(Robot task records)
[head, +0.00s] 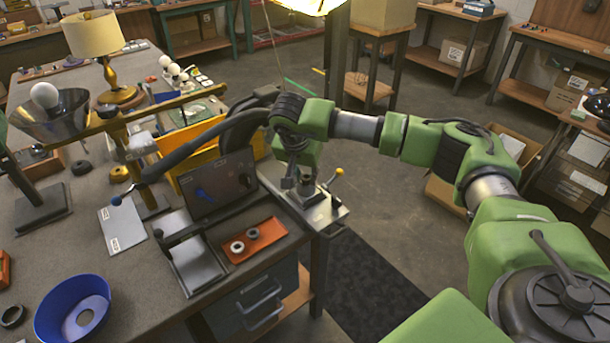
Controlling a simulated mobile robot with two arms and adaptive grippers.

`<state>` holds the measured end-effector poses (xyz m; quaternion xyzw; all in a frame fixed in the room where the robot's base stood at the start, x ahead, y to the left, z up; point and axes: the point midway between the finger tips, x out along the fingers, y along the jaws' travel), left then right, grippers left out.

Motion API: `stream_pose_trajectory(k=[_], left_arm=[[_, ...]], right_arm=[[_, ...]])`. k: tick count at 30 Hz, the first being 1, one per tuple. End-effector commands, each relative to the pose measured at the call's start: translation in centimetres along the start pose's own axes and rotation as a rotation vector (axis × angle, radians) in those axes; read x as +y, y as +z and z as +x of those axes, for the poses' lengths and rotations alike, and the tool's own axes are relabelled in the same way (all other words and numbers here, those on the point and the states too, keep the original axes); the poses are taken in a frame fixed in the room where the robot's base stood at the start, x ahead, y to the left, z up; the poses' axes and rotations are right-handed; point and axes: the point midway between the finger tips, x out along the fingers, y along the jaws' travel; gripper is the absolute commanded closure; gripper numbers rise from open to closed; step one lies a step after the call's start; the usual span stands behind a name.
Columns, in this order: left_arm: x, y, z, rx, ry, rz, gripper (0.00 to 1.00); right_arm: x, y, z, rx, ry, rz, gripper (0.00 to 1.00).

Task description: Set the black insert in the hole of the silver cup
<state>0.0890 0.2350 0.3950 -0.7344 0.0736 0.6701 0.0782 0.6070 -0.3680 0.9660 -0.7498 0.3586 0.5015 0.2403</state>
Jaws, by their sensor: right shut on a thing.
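My right gripper (304,188) reaches down over the near right corner of the workbench. It is shut on a small dark piece that I take for the black insert; the fingers mostly hide it. Just below is a silver metal fixture (325,213) with a yellow-knobbed lever. A silver cup there is too small and covered to make out clearly, and I cannot tell whether the held piece touches it. My left gripper is not in view.
A dark upright panel (217,184) and a yellow bin (185,160) stand left of the gripper. A blue bowl (72,308) is at front left. A brass lamp (97,45) and a bulb on a stand (44,95) are farther back. Open floor lies right of the bench.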

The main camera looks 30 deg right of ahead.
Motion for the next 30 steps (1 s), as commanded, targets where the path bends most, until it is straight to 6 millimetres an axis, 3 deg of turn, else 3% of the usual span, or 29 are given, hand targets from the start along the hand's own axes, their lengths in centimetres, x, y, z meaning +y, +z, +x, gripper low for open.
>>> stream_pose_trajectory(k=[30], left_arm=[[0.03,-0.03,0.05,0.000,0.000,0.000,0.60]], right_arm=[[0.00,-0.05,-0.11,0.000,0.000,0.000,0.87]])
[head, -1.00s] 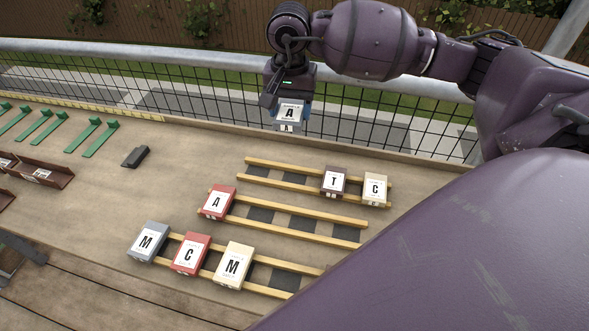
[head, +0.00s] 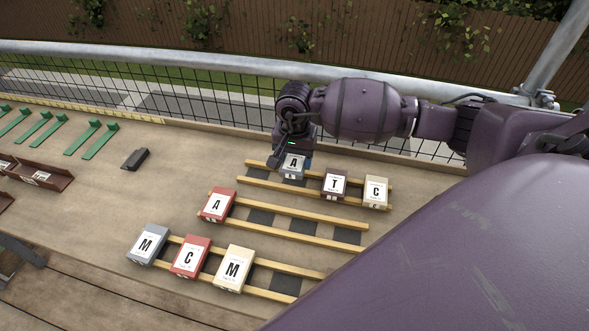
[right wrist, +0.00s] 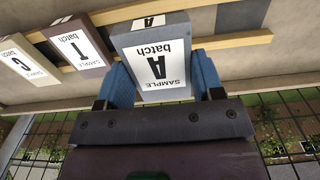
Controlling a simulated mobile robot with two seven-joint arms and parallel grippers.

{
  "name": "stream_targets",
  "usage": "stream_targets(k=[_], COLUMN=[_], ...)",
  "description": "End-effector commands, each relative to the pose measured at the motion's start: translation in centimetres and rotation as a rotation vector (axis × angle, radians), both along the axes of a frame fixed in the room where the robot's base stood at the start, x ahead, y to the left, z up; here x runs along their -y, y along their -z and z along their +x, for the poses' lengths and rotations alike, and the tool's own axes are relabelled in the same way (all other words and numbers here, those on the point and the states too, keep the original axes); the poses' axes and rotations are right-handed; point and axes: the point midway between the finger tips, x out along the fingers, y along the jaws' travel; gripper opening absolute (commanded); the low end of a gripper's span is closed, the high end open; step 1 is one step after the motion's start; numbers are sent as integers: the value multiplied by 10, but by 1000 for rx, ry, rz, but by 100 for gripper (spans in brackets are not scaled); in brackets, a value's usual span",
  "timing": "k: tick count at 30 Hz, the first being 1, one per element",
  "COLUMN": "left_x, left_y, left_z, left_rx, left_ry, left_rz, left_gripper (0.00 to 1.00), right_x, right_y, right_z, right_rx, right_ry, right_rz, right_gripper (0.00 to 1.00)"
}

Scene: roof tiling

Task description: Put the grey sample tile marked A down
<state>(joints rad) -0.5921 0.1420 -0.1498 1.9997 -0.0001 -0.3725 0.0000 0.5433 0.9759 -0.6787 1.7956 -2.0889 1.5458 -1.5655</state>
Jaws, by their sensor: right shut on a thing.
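My right gripper (head: 289,150) is shut on the grey sample tile marked A (head: 292,166) at the far pair of wooden rails (head: 260,181). In the right wrist view the tile (right wrist: 157,58) sits between the two blue fingers (right wrist: 162,72), its label facing up. It is over the rails, beside the dark brown T tile (head: 334,184), with a small gap between them. A cream C tile (head: 375,192) lies beyond T. I cannot tell whether the grey tile touches the rails. My left gripper is not in view.
The middle rails (head: 315,215) hold a red A tile (head: 216,205). The near rails (head: 268,290) hold a grey M (head: 148,244), a red C (head: 190,257) and a cream M (head: 234,268). A dark block (head: 135,159) and green brackets (head: 102,140) lie left. A mesh fence stands behind.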

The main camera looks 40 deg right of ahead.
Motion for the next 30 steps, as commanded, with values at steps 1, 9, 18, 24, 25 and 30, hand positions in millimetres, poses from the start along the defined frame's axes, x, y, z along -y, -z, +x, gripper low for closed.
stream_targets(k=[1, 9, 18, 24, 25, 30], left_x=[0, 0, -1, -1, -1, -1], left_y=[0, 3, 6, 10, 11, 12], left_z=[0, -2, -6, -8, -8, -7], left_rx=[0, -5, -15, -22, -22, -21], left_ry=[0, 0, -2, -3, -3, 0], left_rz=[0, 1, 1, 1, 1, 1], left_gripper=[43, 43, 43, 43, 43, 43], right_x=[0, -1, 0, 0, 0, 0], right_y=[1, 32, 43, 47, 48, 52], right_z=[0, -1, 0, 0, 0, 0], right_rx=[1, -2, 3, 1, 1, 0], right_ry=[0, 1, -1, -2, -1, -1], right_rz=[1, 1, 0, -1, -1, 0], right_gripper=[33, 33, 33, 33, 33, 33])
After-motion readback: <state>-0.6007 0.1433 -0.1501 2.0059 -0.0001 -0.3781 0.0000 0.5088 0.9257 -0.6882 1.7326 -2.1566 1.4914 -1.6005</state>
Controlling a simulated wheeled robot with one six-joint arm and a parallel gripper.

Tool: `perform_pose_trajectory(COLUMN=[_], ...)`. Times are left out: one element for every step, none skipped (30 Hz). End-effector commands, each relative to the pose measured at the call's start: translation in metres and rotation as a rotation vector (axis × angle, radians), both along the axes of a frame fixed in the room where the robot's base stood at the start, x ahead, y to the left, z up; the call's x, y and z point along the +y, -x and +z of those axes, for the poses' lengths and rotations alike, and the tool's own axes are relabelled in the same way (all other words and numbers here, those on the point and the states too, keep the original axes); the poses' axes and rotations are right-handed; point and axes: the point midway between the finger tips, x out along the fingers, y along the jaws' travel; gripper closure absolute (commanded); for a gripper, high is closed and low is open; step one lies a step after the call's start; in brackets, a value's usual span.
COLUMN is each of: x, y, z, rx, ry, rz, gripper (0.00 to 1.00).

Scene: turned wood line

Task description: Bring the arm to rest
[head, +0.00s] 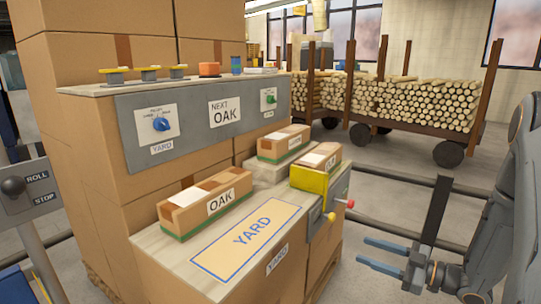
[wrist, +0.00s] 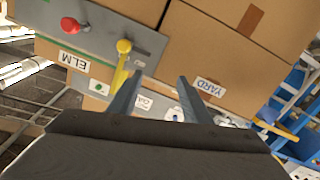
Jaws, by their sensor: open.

Task prompt =
Look through the material above and pick out each line holding the word "grippers".

Output for this exercise =
Controlling a simulated mobile robot with two arms and adaptive grippers.
`<state>` holds the measured end-effector poses (xyz m; quaternion xyzw; all in a frame fixed in the room where the robot's base stood at the start, x ahead, y to the left, z up; point and axes: the point midway between the finger tips, x out along the fingers, y along the jaws' travel), left then right, grippers left out.
Controlling a simulated mobile robot with two seven-joint arms and parallel grippers.

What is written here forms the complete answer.